Easier access to mortgages, lower unemployment and rising incomes are pushing up home sales, and driving up values. Brazilian home prices rose 12 percent, twice as fast as inflation, in the 12 months through July, according to an index compiled by economics research institute FIPE and real-estate website Zap Imoveis. Average home prices nationwide reached 6,900 reais per square meter ($268.03 per square foot), the data show.
Prices in Rio de Janeiro’s Leblon, Brazil’s most expensive neighborhood, reached 22,234 reais per square meter ($863.68 per square foot) in July, making a two-bedroom apartment of about 60 square meters (640 square foot) to cost $557,592. The average sales price per foot in the New York borough of Manhattan was $1,149 in the second quarter. Prices in Rio are higher than in Sao Paulo, Brazil’s richest city, as it has limited construction space because it’s surrounded by hills and beaches.
Home sales in Sao Paulo, Brazil’s biggest real-estate market, rose 46 percent in January through June from a year earlier, while housing starts climbed 51 percent, according to Embraesp, a property research group, and Secovi, a real-estate agency association. The ratio between newly built home offerings and completed sale transactions rose to 65 percent in the 12 months through July, up from 56.7 percent in December, data show.
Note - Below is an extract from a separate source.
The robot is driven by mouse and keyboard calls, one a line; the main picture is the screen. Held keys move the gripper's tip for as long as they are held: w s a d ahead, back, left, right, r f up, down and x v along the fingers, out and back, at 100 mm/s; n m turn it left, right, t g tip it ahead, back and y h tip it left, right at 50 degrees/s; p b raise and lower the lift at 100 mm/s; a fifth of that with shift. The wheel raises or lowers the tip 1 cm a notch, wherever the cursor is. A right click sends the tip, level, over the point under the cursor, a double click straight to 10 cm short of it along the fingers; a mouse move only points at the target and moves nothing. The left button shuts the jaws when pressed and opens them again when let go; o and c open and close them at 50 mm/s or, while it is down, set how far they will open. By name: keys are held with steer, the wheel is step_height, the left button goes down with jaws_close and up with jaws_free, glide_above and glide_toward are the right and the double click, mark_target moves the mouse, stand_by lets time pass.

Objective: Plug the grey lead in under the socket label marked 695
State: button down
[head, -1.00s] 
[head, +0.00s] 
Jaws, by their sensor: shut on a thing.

The International Monetary Fund urged Brazil to be “cautious” regarding the home-loan market in a report in June.
“This lending product is experiencing very strong growth rates and commercial banks see in this sector a niche to gain market share,” the IMF said, adding that mortgage growth “has been accompanied by an asset price appreciation, indicating there may be signs of overvaluation in this market.”
Fabio Nogueira, mortgage director at Banco Pan, said worsening prospects for economic growth in Brazil will keep a lid on the housing market.
“There is no risk of a bubble, no overvaluation in the Brazilian market,” Nogueira said. “For most Brazilians, to own their own house is still a dream.”
New home construction is already slowing amid concern the unemployment rate will rise more, helping to stabilize housing price increases, he said. The unemployment rate was at 6 percent in June, up from 5.9 percent a year earlier, according to Brazil’s statistic bureau IBGE.
Mortgage lending is expanding at twice the pace of total credit in Brazil, which rose 16 percent in June from a year earlier, according to central bank data. Outstanding home loans reached 298.4 billion reais in June, up 35 percent from 220.3 billion reais a year earlier, central bank data show. New housing loans rose 45 percent to 36 billion reais in the first half of this year from the same period of 2012, according to Abecip.
“Brazilian banks have finally woken up to the opportunities the mortgage market brings as a type of long-term lending that creates fidelity from clients, allowing them to offer other profitable products,” Lazari said.
Mortgage rates are falling even as the central bank boosts borrowing costs to control inflation. The benchmark Selic has climbed 125 basis points since April to 8.5 percent last month. Economists expect another 75 basis-point increase through the end of the year, according to a central bank weekly survey.
Itau and Bradesco are focusing on products with better guarantees, such as mortgages, to stem losses from defaulted loans. Last quarter, Itau reduced its default rate to 4.2 percent, the lowest since March 2011, as it cut auto loans and focused on real-estate and payroll lending, according to its earnings statement.
Brazil’s mortgage delinquencies dropped to 2 percent in June from 2.13 percent a year earlier, according to the central bank. That compares with a consumer-loan default rate of 7.57 percent rate in June, down from 8.73 percent in the same month of last year, the data show.
Banco Pan, owned by Grupo BTG Pactual and Caixa Economica Federal, a federal government-controlled bank, can offer mortgages with interest rates as low as 8.4 percent a year, while Itau can go as low as 8.6 percent.
Caixa’s share of the mortgage market is about 70 percent, with a mortgage loan book of 238.5 billion reais at the end of June, according to its earnings statement. The Brasilia-based lender’s housing portfolio includes credit lines with government subsidized funding, with interest rates as low as 6 percent on the low-income housing program Minha Casa, Minha Vida (My Home, My Life).
The potential for more lending remains, because mortgages represent just 7.4 percent of gross domestic product in Brazil, compared with 76.1 percent in the U.S., according to data compiled by Brazil’s central bank.
“Mortgages in Brazil will continue growing gradually with sound basis,” Abecip’s Lazari said, adding he expects real-estate loans will reach 10 percent of Brazil’s GDP by 2015, expanding at 15 percent rate per year.